# [Stated problem]
Only the lines from the start of the data through the line containing "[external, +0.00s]" should be written out, exactly as they are, with both ends included and the pictures left out.

# [Collected data]
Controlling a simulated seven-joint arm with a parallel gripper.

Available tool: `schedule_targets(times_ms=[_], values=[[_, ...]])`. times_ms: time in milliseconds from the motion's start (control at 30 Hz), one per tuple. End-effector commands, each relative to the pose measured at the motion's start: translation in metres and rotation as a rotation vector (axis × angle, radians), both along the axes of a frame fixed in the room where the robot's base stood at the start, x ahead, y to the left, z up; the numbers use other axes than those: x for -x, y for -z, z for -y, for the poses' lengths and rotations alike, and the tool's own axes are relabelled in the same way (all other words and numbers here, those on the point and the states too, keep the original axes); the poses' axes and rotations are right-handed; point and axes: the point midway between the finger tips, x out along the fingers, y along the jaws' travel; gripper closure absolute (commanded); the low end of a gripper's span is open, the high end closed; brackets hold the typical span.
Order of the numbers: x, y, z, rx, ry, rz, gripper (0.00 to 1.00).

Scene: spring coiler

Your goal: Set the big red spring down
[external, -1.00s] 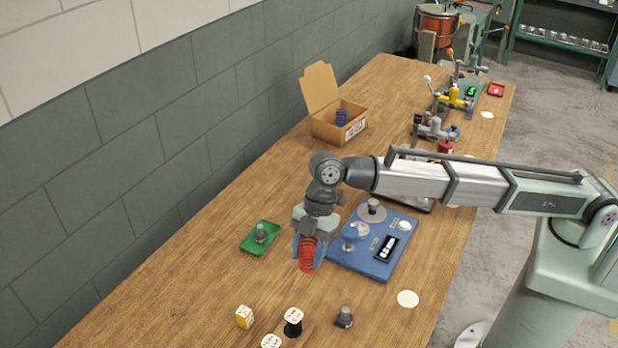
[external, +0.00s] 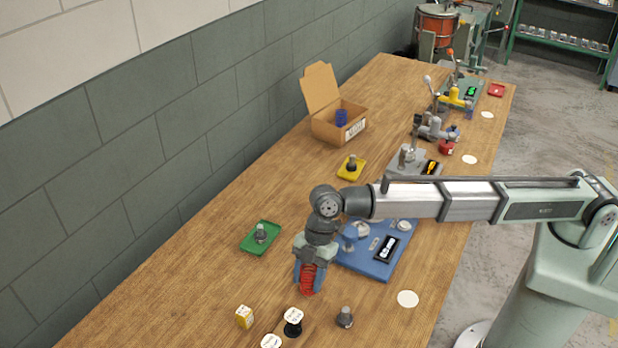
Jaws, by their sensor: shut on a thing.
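The big red spring (external: 307,280) is upright between the fingers of my gripper (external: 310,272), which is shut on it. The spring is at the left front corner of the blue base plate (external: 378,262), over the wooden table. I cannot tell whether its lower end touches the table top. My gripper points straight down, and its fingers hide the sides of the spring.
A green tray (external: 260,238) with a grey part is to the left. A yellow block (external: 244,316), a black spool (external: 293,322) and a grey knob (external: 344,317) stand in front. A white disc (external: 408,299) lies at right. An open cardboard box (external: 338,124) stands farther back.

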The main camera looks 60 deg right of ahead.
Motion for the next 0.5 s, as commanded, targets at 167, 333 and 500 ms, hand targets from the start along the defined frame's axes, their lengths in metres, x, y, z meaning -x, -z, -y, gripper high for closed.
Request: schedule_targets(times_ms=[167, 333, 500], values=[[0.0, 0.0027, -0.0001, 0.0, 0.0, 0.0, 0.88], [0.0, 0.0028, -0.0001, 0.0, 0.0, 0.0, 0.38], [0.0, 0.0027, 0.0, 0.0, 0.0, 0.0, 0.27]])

# [Task output]
Controlling a simulated seven-joint arm with a parallel gripper.

Available tool: `schedule_targets(times_ms=[_], values=[[_, ...]])`. times_ms: time in milliseconds from the motion's start (control at 30 Hz), one per tuple. End-effector commands, each relative to the pose measured at the motion's start: translation in metres and rotation as a rotation vector (axis × angle, radians), both along the axes of a frame fixed in the room where the robot's base stood at the start, x ahead, y to the left, z up; the numbers use other axes than those: x for -x, y for -z, z for -y, for the poses' lengths and rotations alike, and the tool's own axes are relabelled in the same way (all other words and numbers here, those on the point and the states too, keep the original axes); the poses' axes and rotations are right-handed; point and axes: the point midway between the finger tips, x out along the fingers, y along the jaws' travel; gripper closure absolute (commanded); the low end of a gripper's span is open, the high end closed; brackets hold the typical span.
Order of the numbers: x, y, z, rx, ry, rz, gripper (0.00 to 1.00).

Scene: spring coiler

Your goal: Set the big red spring down
[external, -1.00s] 
[external, +0.00s] 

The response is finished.